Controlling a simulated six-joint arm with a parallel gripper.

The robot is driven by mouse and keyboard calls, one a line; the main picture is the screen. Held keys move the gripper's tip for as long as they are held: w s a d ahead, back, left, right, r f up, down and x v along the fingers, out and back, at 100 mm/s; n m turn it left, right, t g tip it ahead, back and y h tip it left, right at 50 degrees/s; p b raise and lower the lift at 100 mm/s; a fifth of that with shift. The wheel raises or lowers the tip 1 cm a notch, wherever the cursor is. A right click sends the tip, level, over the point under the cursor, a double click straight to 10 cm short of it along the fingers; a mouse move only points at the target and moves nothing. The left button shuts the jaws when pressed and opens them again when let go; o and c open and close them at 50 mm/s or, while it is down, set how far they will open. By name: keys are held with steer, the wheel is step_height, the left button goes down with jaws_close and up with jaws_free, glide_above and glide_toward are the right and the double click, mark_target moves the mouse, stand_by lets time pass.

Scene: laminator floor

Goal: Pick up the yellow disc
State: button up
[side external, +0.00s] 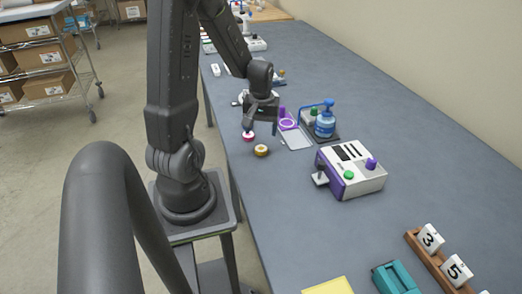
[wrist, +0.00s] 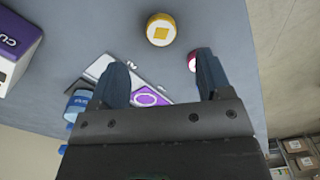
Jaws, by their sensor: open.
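The yellow disc (side external: 261,150) lies on the grey-blue table near its left edge in the side view. My gripper (side external: 262,122) is above the table, a little behind the disc in the side view. In the wrist view my gripper (wrist: 162,75) is open, with nothing between its two fingers. A pink disc (side external: 248,136) is close to the yellow one; in the wrist view it (wrist: 192,61) is partly hidden by the right finger.
A white and purple machine (side external: 350,168) stands to the right. Numbered blocks (side external: 430,238) are at the front right. Bare table lies in front of the yellow disc.

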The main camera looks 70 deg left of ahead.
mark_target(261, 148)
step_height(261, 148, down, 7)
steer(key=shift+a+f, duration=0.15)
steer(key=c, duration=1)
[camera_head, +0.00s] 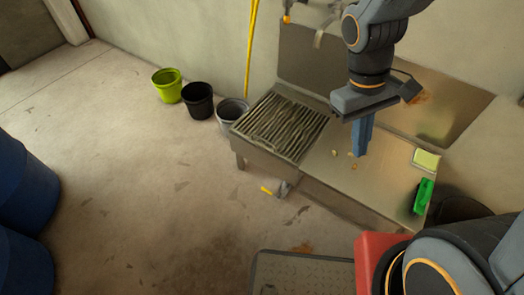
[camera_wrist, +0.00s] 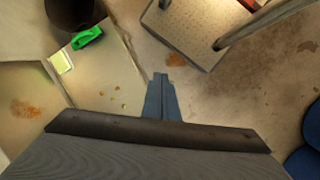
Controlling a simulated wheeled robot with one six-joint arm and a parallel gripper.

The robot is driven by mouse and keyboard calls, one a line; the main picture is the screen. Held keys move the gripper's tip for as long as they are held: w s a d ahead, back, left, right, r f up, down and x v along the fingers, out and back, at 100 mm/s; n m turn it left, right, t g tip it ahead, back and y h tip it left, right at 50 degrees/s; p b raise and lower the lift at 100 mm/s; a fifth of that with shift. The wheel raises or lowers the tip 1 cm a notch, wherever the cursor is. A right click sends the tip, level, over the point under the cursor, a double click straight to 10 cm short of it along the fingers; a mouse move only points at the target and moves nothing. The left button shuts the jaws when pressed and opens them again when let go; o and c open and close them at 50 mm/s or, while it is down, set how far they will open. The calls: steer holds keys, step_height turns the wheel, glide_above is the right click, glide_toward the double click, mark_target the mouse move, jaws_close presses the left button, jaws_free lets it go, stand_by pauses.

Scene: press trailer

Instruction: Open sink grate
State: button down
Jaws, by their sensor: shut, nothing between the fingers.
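The sink grate (camera_head: 281,125) is a slatted metal rack lying flat over the left part of the steel sink unit. It is down, with its slats running front to back. My gripper (camera_head: 360,152) is shut and empty, fingers pointing down, over the bare steel counter (camera_head: 340,180) to the right of the grate and apart from it. In the wrist view my closed blue fingers (camera_wrist: 160,77) point past the counter's front edge towards the floor. The grate is not seen in the wrist view.
A green brush (camera_head: 423,196) and yellow sponge (camera_head: 426,160) lie on the counter's right side. Lime (camera_head: 167,85), black (camera_head: 198,100) and grey (camera_head: 232,114) buckets stand left of the sink. Blue barrels (camera_head: 25,200) stand far left. Floor in front of the grate is mostly clear.

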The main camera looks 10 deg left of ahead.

# [WHAT YOU SHOULD DO]
Which lines hold the string "Scene"? Copy all of them from the data above.

# [EXERCISE SOLUTION]
Scene: laminator floor
Scene: press trailer

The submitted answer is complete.